We can see that $ \left| x+\dfrac{2}{3} \right|=\left\{ \begin{matrix}
   x+\dfrac{2}{3},\text{ for }x > \dfrac{-2}{3} \\
   0,\text{ for }x=\dfrac{-2}{3} \\
   -x-\dfrac{2}{3},\text{ for }x < \dfrac{-2}{3} \\
\end{matrix} \right. $ .
Now, let us consider the interval $ -2 < x < \dfrac{-2}{3} $ .
 $ \Rightarrow f\left( x \right)=-x+2-3\left( -x-\dfrac{2}{3} \right) $ .
 $ \Rightarrow f\left( x \right)=-x+2+3x+2 $ .
 $ \Rightarrow f\left( x \right)=2x+4 $ , for $ -2 < x < \dfrac{-2}{3} $ ---(2).
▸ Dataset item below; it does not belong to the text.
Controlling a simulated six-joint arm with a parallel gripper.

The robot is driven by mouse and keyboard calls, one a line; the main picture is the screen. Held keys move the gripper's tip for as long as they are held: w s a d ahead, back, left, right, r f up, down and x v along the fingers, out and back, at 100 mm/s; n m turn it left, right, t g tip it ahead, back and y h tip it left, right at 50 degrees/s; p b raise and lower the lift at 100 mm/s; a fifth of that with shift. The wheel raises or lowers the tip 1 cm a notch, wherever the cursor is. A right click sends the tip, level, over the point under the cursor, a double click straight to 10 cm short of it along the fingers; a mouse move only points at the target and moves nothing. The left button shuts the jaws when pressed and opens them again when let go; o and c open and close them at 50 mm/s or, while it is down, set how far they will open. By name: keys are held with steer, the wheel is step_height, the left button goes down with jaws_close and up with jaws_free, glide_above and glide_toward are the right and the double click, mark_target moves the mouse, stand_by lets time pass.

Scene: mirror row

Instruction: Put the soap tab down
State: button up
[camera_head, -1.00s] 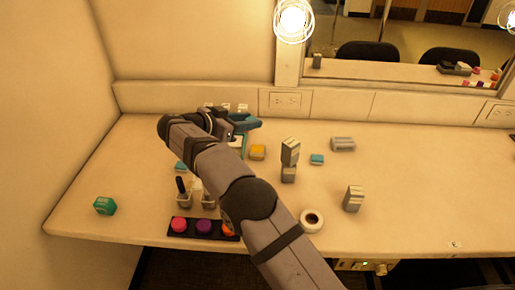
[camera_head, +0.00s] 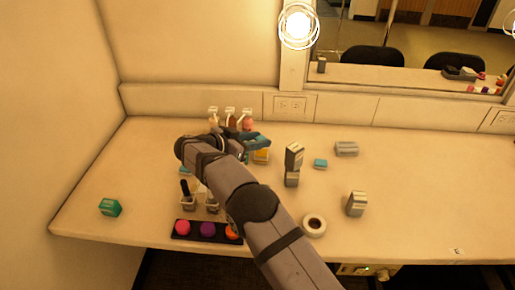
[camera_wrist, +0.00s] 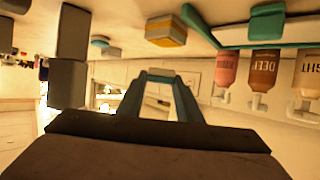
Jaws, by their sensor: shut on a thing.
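My gripper (camera_head: 257,140) is over the back left part of the counter, with its teal fingers pointing right. In the wrist view, which shows the counter along its top edge, the fingers (camera_wrist: 160,80) are closed on a small pale thing at their tips, which I take to be the soap tab (camera_wrist: 160,73). Little of it shows, and the head view does not show it clearly. The fingers appear to be above the counter, near a yellow-topped block (camera_head: 261,157). This block also shows in the wrist view (camera_wrist: 165,32).
Several pump bottles (camera_head: 230,118) stand behind the gripper. A stack of grey boxes (camera_head: 293,165) and a blue tab (camera_head: 320,163) are to the right.

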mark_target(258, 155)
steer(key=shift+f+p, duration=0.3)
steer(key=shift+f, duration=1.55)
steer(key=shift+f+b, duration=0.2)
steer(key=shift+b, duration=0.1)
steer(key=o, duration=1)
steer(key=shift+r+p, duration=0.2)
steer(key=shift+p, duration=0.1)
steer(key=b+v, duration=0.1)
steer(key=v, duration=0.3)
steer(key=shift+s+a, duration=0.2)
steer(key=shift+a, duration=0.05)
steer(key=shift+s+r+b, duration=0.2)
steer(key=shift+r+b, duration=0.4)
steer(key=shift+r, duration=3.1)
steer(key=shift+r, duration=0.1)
Now, let us consider the interval $ \dfrac{-2}{3} < x < 0 $ .
 $ \Rightarrow f\left( x \right)=-x+2-3\left( x+\dfrac{2}{3} \right) $ .
 $ \Rightarrow f\left( x \right)=-x+2-3x-2 $ .
 $ \Rightarrow f\left( x \right)=-4x $ , for $ \dfrac{-2}{3} < x < 0 $ ---(3).
Now, let us consider the interval $ x > 0 $ .
We get the given function as $ f\left( x \right)=2x+x+2-\left| x+2-2x \right| $ .
 $ \Rightarrow f\left( x \right)=3x+2-\left| -x+2 \right| $ .
We can see that $ \left| -x+2 \right|=\left\{ \begin{matrix}
   x-2,\text{ for }x > 2 \\
   0,\text{ for }x=2 \\
   -x+2,\text{ for }x < 2 \\
\end{matrix} \right. $ .
Now, let us consider the interval $ 0 < x < 2 $ .
 $ \Rightarrow f\left( x \right)=3x+2-\left( -x+2 \right) $ .
 $ \Rightarrow f\left( x \right)=3x+2+x-2 $ .
 $ \Rightarrow f\left( x \right)=4x $ , for $ 0 < x < 2 $ ---(4).
Now, let us consider the interval $ x > 2 $ .
 $ \Rightarrow f\left( x \right)=3x+2-\left( x-2 \right) $ .
 $ \Rightarrow f\left( x \right)=3x+2-x+2 $ .
 $ \Rightarrow f\left( x \right)=2x+4 $ , for $ x > 0 $ ---(5).
From equations (1), (2), (3), (4) and (5), we get the given function as:
 $ f\left( x \right)=\left\{ \begin{array}{*{35}{l}}
   -2x-4,\text{ for }x < -2 \\
   2x+4,\text{ for }-2 < x < \dfrac{-2}{3} \\
   -4x,\text{ for }\dfrac{-2}{3} < x < 0 \\
   4x,\text{ for }0 < x < 2 \\
   2x+4,\text{ for }x > 2 \\
\end{array} \right. $ .
Let us draw the plot of the obtained function to find the points at which we get the local maximum or local minimum.

From the plot, we can see that the function has a local maximum at $ x=\dfrac{-2}{3} $ and local minimum at $ x=-2 $ and $ x=0 $ .
 $ \therefore $ The correct options for the given problem are (a) and (b).

Note:
We can see that the given problem contains a huge amount of calculations, so we need to perform each step carefully in order to avoid confusion and calculation mistakes. Whenever we get problems involving modulus functions, greatest integer functions, etc, we always take the necessary intervals to solve the problem without any mistakes. We can also make use of differentiation after getting the function to find the local maximum and local minimum. We should keep in mind that the local maximum and the local minimum is different from the absolute maximum and absolute minimum.